In spite of all this promise, the Renaissance in England was rotten
at the root. Theology killed it, or, at the least, breathed on it a
deadly blight. Our academic forefathers "drove at practice," and saw
everything with the eyes of party men, and of men who recognised no
interest save that of religion. It is Mr. Seebohm (Oxford Reformers,
1867), I think, who detects, in Colet's concern with the religious
side of literature, the influence of Savonarola. When in Italy "he
gave himself entirely to the study of the Holy Scriptures." He
brought to England from Italy, not the early spirit of Pico of
Mirandola, the delightful freedom of his youth, but his later
austerity, his later concern with the harmony of scripture and
philosophy.
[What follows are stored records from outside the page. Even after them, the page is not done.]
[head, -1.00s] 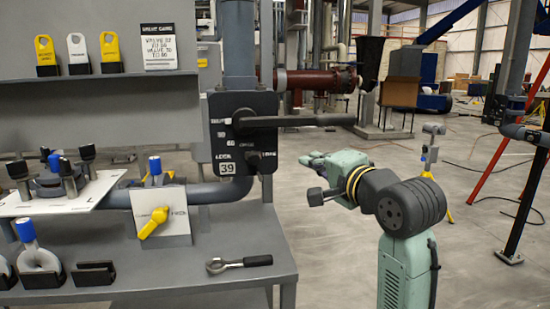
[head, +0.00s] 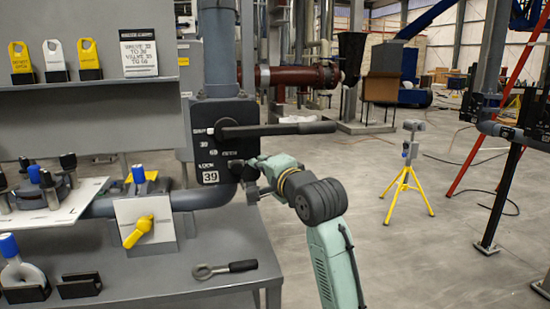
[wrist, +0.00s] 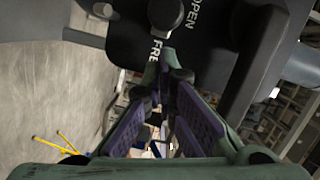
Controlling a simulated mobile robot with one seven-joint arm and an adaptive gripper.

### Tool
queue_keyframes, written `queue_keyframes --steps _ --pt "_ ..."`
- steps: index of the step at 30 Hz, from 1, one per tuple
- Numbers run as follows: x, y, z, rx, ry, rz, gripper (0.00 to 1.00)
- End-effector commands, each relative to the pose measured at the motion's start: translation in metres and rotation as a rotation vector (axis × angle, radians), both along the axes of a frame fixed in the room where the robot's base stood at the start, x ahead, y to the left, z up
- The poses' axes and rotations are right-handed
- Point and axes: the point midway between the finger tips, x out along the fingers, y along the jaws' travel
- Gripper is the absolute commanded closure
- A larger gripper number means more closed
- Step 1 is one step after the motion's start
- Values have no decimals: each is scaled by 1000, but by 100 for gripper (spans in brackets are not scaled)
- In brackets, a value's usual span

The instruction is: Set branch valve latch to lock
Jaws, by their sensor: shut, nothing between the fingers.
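The black valve plate (head: 213,110) stands on the grey pipe, with a long dark lever (head: 290,129) pointing right from it. LOCK is lettered at the plate's lower left, above a white 39 tag. The small dark latch knob (head: 236,164) is at the lower right, partly hidden by my gripper (head: 254,171). In the wrist view, the latch knob (wrist: 165,13) is by the FREE lettering, just beyond my fingertips (wrist: 166,72). My gripper is shut and empty. I cannot tell whether it touches the latch.
A grey bench (head: 190,270) holds a ring-ended tool (head: 224,269) and a white panel (head: 150,211) with a yellow handle (head: 138,231). The lever extends above my gripper. A yellow tripod (head: 407,185) stands to the right on open floor.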

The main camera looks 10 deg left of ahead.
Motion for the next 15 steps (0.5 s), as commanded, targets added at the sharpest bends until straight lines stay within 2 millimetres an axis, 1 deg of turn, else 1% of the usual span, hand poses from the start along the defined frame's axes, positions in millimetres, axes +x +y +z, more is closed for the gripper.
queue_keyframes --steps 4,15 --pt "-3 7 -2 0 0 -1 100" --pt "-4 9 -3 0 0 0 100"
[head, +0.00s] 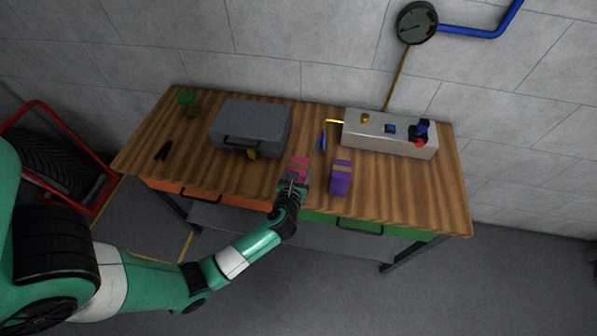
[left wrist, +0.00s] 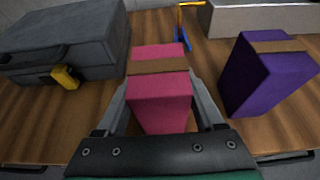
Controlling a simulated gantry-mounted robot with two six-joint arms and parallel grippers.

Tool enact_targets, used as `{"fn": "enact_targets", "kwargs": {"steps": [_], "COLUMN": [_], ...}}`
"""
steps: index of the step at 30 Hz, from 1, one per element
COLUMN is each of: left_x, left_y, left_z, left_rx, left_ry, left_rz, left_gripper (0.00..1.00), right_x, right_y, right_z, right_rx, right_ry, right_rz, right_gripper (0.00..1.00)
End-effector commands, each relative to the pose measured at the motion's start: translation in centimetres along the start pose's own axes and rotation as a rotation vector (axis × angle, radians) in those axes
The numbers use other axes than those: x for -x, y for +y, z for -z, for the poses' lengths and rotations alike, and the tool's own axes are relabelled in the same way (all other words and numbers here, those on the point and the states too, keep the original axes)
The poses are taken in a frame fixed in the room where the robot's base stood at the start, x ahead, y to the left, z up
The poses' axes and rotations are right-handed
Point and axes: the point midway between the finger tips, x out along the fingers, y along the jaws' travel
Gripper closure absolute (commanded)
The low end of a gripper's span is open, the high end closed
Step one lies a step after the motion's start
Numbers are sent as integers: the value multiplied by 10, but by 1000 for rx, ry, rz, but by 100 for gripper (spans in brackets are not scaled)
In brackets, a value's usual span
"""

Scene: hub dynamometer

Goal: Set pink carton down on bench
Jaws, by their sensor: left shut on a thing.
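The pink carton (left wrist: 162,100) has a brown band across it and is held between the two fingers of my left gripper (head: 294,181). In the head view the pink carton (head: 300,162) shows just beyond the fingertips, over the front middle of the wooden bench (head: 400,186). I cannot tell whether its underside touches the bench top. In the left wrist view the bench (left wrist: 40,130) shows on both sides of the carton. My right gripper is not in view.
A purple carton (head: 340,178) stands close to the right. A grey case (head: 252,125) with a yellow latch (left wrist: 65,77) lies to the left. A metal box with knobs (head: 370,133) stands at back right. The bench's right front is clear.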

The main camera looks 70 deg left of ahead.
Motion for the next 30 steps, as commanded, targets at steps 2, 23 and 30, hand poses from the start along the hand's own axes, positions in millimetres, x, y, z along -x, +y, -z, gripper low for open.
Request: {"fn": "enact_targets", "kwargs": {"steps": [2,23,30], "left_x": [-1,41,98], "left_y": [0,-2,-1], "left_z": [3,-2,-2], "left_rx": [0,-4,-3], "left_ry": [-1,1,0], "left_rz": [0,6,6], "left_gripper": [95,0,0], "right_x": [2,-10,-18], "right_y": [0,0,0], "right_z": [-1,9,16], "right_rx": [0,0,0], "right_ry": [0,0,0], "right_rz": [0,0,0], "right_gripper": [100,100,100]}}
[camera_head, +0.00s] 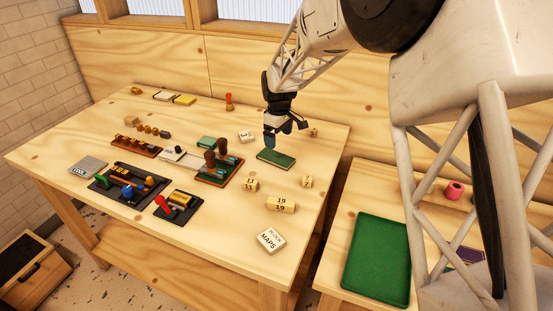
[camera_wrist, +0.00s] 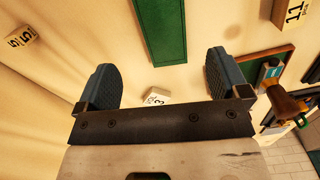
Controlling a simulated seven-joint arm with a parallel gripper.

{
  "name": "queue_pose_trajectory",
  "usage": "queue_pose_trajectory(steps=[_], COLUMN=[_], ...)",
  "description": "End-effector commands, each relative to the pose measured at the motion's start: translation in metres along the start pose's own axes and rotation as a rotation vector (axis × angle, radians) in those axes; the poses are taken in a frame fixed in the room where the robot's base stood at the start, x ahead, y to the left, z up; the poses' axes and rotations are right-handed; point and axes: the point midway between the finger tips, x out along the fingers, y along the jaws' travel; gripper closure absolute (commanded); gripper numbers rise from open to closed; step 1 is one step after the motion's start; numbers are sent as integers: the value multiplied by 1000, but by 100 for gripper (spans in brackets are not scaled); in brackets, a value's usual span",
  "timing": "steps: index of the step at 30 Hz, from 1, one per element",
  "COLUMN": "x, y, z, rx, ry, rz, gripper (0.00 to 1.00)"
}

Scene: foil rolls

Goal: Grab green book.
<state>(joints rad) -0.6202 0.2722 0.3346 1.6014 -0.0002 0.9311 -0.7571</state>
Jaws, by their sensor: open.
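The green book (camera_head: 276,158) lies flat on the wooden table near its right side. It also shows in the wrist view (camera_wrist: 162,30), at the top middle, partly cut off by the frame edge. My gripper (camera_head: 279,135) is above the table by the book's far edge. Its two blue fingers are spread apart in the wrist view (camera_wrist: 158,70), with nothing between them. The book lies beyond the fingertips in that view, roughly in line with the gap and apart from them.
Numbered blocks (camera_head: 281,204) and a brown board with knobs (camera_head: 219,171) lie near the book. A white box marked MAPS (camera_head: 271,240) is at the front edge. A green tray (camera_head: 377,260) is on the right table. Bare wood surrounds much of the book.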

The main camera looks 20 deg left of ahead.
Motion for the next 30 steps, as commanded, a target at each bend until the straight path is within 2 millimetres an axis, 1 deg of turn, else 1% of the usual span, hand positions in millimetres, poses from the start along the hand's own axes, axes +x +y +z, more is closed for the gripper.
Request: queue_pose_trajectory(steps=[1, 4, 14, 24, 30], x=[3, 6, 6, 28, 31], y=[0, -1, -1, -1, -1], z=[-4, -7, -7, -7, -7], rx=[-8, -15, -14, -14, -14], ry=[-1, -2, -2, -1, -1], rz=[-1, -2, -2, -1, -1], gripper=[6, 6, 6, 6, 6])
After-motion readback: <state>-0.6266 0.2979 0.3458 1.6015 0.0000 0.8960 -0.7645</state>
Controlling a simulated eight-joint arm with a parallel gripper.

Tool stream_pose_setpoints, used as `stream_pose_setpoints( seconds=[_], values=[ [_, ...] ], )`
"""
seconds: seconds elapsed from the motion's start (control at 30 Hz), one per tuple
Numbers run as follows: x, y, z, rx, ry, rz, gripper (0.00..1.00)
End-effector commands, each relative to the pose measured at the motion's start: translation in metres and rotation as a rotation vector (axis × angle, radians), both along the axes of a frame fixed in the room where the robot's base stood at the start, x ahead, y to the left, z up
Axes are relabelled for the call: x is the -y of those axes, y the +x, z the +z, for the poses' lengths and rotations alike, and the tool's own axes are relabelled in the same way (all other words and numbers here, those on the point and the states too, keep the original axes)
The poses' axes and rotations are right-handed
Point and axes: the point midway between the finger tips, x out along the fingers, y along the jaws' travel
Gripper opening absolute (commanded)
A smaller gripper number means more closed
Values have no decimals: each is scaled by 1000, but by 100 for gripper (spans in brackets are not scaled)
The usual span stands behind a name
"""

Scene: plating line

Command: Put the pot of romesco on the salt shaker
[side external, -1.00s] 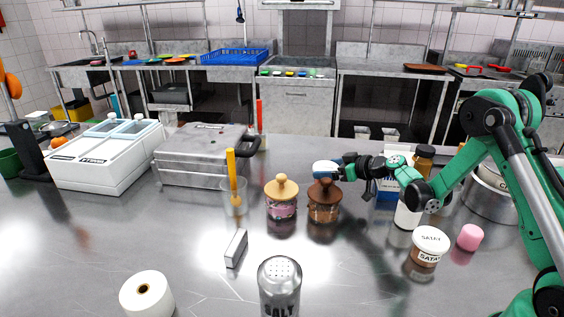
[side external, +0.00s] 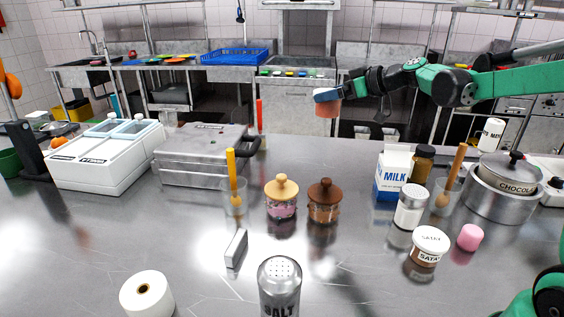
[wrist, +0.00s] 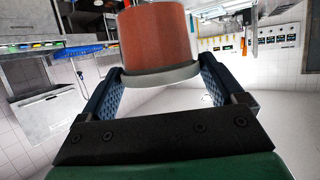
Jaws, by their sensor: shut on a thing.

The book which the dying Petrarch held wistfully in his
hands, revering its very material shape, though he could not spell
its contents, was the Iliad of Homer. The book which the young
Renaissance held in its hands in England, with reverence and
eagerness as strong and tender, contained the Epistles of St. Paul.
It was on the Epistles that Colet lectured in 1496-97, when doctors
and abbots flocked to hear him, with their note-books in their hands.
Thus Oxford differed from Florence, England from Italy: the former
all intent on what it believed to be the very Truth, the latter all
absorbed on what it knew to be no other than Beauty herself.